Oil followed Wall Street’s early sell-off, founded on worries over profit growth and concern about Italy’s budget that have sent investors scrambling out of stocks of late. MSCI’s gauge of stocks across the globe at one point shed more than 2 percent and hit its lowest point since September 2017.
“Concerns about what’s going on in the stock markets and the worries about economic growth has spilled over into the oil markets,” McGillian said, adding that investors will be watching closely to see if the increase in Saudi Arabia’s output materializes quickly. Saudi Energy Minister Khalid al-Falih told a conference in Riyadh the oil market was in a “good place” and he hoped oil producers would sign a deal in December to extend cooperation to monitor and stabilize the market.
“We will decide if there are any disruptions from supply, especially with the Iran sanctions looming,” Falih said. “Then we will continue with the mindset we have now, which is to meet any demand that materializes to ensure customers are satisfied.” Falih said he would not rule out the possibility that Saudi Arabia would produce between 1 million and 2 million barrels per day (bpd) more than current levels in future. U.S. sanctions on Iranian oil begin on Nov. 4 and Washington has said it wants to stop all of Tehran’s fuel exports, but other oil producers are pumping more to fill any supply gaps.
The oil market has been concerned that Saudi Arabia might cut crude supply in retaliation for potential sanctions over the killing of journalist Jamal Khashoggi. Falih said on Monday there was no intention of doing that. Economist Intelligence Unit energy analyst Peter Kiernan said it would be self-defeating for Saudi Arabia to cut oil supply, as it would risk losing market share to other exporters while losing its reputation as a stable player in the market.
UBS analysts expect oil demand growth to slow to 1.2 million bpd in 2019, on higher oil prices and weaker economic growth, slightly above the long-term average, adding that demand is forecast to be flat in OECD countries, with China and India continuing to drive growth. Meanwhile, Russia’s oil production is currently 150,000 bpd higher than the October 2016 level, the baseline for the global oil production deal, TASS news agency quoted Energy Minister Alexander Novak as saying.
South Korea’s crude imports from Iran fell to zero in September, data from state-run Korea National Oil Corp showed.

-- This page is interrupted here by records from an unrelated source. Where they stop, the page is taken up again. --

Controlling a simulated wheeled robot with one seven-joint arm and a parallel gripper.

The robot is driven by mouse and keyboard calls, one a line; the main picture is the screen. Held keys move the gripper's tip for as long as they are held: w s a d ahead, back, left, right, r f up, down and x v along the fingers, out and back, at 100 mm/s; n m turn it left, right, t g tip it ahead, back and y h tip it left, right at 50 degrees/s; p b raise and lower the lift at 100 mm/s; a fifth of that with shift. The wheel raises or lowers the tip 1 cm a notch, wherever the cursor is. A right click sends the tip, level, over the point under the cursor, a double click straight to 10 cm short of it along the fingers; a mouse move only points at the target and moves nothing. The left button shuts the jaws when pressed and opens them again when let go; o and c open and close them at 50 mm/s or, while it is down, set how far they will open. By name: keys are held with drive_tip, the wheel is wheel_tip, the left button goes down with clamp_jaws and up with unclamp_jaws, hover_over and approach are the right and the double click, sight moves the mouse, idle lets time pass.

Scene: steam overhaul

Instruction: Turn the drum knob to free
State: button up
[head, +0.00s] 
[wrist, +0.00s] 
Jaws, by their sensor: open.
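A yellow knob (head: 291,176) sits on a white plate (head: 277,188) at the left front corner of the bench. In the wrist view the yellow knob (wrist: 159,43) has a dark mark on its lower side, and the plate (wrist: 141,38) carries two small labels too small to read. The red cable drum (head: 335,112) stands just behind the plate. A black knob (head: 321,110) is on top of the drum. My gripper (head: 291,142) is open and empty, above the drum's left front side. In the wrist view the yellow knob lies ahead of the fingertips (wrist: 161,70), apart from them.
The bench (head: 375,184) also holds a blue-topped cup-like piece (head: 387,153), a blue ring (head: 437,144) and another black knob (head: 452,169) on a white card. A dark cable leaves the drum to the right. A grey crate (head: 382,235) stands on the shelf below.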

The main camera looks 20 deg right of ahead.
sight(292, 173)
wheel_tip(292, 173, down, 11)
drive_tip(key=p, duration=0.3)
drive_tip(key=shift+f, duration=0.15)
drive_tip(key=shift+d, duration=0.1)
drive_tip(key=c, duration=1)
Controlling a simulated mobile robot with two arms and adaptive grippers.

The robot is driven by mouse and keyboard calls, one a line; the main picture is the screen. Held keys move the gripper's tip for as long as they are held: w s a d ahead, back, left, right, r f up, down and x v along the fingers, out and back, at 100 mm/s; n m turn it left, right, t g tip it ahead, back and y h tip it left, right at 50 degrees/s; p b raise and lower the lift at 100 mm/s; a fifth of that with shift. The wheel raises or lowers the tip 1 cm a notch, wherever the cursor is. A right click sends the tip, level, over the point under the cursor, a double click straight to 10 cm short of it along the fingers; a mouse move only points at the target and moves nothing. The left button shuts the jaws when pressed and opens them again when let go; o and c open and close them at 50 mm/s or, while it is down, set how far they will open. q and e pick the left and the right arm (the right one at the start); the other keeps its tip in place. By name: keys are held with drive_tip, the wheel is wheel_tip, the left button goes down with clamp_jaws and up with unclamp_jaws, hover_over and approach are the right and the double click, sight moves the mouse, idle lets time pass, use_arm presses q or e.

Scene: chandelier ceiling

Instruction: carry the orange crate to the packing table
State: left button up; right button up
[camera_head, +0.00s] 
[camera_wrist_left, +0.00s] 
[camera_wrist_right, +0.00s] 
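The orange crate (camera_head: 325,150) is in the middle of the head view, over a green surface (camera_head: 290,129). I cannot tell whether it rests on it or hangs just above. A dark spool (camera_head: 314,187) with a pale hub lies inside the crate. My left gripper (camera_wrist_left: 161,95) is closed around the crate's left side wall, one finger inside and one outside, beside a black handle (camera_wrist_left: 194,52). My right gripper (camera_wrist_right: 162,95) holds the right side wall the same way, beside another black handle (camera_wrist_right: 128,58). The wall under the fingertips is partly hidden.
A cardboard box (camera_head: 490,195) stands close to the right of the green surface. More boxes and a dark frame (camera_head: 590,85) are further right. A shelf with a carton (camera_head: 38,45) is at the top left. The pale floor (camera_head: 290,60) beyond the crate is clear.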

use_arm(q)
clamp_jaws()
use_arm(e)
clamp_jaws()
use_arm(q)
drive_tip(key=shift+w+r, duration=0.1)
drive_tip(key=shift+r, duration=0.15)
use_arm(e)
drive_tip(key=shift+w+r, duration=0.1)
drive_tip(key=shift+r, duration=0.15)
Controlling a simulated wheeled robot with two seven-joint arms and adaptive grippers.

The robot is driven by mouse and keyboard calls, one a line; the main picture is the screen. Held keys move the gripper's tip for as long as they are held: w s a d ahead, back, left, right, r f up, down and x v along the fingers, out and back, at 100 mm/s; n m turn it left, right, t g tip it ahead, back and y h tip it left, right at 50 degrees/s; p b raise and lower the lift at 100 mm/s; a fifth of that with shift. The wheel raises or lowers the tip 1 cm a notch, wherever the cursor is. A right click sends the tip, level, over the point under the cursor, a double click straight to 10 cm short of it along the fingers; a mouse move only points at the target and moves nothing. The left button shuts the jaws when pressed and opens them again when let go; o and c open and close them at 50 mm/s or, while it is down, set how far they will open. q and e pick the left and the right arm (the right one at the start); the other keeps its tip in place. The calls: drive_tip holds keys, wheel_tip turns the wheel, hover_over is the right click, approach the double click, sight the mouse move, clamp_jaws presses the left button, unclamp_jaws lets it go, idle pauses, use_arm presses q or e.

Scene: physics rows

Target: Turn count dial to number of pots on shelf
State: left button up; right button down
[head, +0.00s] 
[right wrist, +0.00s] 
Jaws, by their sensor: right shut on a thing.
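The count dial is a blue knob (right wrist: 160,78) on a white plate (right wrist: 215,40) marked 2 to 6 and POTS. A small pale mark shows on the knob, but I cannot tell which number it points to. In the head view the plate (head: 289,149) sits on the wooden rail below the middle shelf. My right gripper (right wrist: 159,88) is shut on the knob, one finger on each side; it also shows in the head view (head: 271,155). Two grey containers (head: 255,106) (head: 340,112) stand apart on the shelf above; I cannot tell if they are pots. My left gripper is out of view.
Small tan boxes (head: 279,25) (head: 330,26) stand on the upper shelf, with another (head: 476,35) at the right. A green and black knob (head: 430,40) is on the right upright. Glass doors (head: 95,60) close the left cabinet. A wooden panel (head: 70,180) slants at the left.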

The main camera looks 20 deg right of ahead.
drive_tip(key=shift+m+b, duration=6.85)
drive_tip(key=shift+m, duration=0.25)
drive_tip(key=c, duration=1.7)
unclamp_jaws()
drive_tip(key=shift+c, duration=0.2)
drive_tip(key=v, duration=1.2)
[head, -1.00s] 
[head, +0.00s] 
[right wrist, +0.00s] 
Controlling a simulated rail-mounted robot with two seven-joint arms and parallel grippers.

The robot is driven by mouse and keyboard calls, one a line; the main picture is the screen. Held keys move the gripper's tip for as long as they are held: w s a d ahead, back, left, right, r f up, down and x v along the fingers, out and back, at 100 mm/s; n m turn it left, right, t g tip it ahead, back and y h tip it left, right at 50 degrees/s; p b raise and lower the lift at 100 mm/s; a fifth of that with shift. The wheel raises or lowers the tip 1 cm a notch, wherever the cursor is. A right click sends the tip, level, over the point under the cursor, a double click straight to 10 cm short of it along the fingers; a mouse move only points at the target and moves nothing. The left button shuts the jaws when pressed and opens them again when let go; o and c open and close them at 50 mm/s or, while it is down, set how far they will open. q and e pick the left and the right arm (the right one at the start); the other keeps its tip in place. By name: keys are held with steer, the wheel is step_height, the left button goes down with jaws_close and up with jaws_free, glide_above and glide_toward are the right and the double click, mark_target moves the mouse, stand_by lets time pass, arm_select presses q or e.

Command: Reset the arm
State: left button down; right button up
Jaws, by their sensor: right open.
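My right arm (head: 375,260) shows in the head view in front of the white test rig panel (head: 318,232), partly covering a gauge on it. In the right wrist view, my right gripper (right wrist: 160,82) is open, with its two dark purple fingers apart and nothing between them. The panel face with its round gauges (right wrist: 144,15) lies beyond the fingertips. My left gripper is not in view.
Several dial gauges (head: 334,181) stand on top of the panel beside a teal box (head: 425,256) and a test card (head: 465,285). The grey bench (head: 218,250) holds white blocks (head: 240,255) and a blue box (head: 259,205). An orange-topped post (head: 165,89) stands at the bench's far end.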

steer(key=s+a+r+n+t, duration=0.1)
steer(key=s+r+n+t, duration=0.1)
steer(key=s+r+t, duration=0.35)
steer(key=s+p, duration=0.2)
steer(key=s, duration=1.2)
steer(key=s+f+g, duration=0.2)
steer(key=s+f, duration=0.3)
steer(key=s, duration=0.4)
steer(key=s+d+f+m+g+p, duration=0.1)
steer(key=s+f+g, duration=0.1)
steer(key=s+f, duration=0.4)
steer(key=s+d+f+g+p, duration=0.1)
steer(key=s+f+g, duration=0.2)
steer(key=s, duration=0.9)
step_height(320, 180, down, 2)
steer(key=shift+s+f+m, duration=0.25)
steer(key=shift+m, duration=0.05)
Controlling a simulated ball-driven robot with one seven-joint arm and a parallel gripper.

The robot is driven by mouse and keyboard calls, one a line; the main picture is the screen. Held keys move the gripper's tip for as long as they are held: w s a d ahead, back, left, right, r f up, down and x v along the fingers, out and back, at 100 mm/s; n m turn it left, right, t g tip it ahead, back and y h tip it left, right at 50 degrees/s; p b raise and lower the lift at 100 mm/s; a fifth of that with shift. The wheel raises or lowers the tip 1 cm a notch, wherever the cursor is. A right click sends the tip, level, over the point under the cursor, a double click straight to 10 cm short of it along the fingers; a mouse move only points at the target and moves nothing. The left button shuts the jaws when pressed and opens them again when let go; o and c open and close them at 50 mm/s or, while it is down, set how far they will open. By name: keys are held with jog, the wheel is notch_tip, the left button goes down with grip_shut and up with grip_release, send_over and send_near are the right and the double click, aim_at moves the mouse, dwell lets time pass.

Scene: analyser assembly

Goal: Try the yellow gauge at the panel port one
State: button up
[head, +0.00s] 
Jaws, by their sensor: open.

However, U.S. crude oil production has climbed by almost a third since mid-2016, and the rising output could help to offset the loss of exports from Iran. U.S. crude inventories were expected to have risen for the fifth straight week last week, according to a Reuters poll ahead of weekly data from the Energy Information Administration (EIA) report on Wednesday morning. Data from API showed crude inventories rose 9.9 million barrels last week to 418.4 million, compared with analysts’ expectations for an increase of 3.7 million barrels.